Setelah merasa menguasai maenpukulan Cingkrik yang diinspirasikan dari gerakan kera milik Nyi Saereh tadi, Ki Maing memutuskan untuk kembali ke padepokannya di Kulon. Untuk menguji sampai dimana keberhasilan jurus-jurus barunya itu, Ki Maing “menjajal” satu persatu teman seperguruannya itu, yang hasilnya tidak satupun teman seperguruannya berhasil mengalahkannya. Pada akhirnya guru Ki Maing pun turut serta menjajal kehebatan jurus baru muridnya itu, namun kenyataan yang dialami oleh teman-teman seperguruan Ki Maing, dialami pula oleh gurunya. Gemparlah seluruh padepokan itu dan sang gurupun mengakui kehebatan jurus barunya Ki Maing itu.

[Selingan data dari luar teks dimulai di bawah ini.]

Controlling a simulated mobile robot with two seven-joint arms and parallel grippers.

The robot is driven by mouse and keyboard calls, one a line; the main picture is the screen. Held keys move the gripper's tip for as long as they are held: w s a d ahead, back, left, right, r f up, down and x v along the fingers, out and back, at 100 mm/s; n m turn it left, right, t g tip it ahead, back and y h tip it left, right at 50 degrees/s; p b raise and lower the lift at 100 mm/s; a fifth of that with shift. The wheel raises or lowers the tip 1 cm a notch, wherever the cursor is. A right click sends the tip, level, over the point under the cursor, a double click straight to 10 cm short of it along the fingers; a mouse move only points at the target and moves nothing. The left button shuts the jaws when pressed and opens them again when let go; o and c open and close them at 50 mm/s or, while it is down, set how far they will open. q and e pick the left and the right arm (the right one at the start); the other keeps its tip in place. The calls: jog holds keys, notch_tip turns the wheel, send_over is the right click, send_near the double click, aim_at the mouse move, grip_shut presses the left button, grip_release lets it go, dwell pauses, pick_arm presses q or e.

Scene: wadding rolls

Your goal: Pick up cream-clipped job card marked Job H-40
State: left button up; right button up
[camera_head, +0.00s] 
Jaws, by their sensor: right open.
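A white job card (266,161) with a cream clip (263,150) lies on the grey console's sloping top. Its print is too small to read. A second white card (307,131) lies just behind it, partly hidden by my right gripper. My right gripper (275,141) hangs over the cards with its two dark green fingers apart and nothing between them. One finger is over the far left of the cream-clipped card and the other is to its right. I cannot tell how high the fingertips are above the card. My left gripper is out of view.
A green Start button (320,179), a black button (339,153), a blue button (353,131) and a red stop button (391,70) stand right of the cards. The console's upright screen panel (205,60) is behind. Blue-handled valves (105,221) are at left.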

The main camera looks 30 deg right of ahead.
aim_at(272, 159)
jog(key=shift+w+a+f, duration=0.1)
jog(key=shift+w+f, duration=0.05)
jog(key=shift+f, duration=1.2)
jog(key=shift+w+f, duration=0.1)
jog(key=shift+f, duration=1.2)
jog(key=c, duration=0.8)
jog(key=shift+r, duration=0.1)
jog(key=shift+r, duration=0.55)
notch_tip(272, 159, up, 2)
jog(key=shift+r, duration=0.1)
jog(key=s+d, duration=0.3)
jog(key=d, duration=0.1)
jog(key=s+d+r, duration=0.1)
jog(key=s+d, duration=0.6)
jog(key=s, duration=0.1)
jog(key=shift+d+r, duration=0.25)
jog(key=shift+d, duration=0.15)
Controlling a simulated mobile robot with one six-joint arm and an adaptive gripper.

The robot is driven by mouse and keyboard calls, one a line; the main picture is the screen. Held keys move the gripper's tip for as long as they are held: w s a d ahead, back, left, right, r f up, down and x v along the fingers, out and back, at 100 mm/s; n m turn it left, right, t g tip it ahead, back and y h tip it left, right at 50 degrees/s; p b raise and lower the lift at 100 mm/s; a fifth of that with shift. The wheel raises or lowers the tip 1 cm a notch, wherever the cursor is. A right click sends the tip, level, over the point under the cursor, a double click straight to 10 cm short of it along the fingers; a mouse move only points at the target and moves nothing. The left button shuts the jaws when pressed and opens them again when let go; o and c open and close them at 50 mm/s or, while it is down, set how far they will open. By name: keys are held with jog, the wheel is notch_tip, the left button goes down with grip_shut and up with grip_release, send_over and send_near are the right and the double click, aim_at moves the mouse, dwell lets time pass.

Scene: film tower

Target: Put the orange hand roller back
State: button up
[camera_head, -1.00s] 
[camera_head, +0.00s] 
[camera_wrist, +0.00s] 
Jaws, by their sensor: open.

Sekembalinya ke Rawa Belong, Ki Maing menyebarluaskannya dengan menularkan jurus barunya itu kepada jawara-jawara Rawa Belong yang pada fase ini, mulai dikenal nama maenpukulan Cingkrik, karena sebelumnya orang Rawa Belong hanya mengenal Cingkrik dengan sebutan “maenpukul”. Dari Ki Maing diturunkan kepada tiga orang, yaitu Ki Saari, Ki Ajid, dan Ki Ali.

Dasar Jurus Cingkrik ada 12, yaitu:

1. Keset Bacok

2. Keset Gedor

3. Cingkrik

4. Langkah 3

5. Langkah 4

6. Buka Satu

7. Saup

8. Macan

9. Tiktuk

10. Singa

11. Lokbe

12. Longok

Ditambah atau dilanjutkan dengan sambut: 1. Sambut 7 muka 2. Sambut Gulung 3. Sambut Detik/Habis

Adapun gerakan jurus gabungan dari 1-12 disebut sebagai Bongbang, yang biasanya digunakan untuk atraksi di panggung-panggung.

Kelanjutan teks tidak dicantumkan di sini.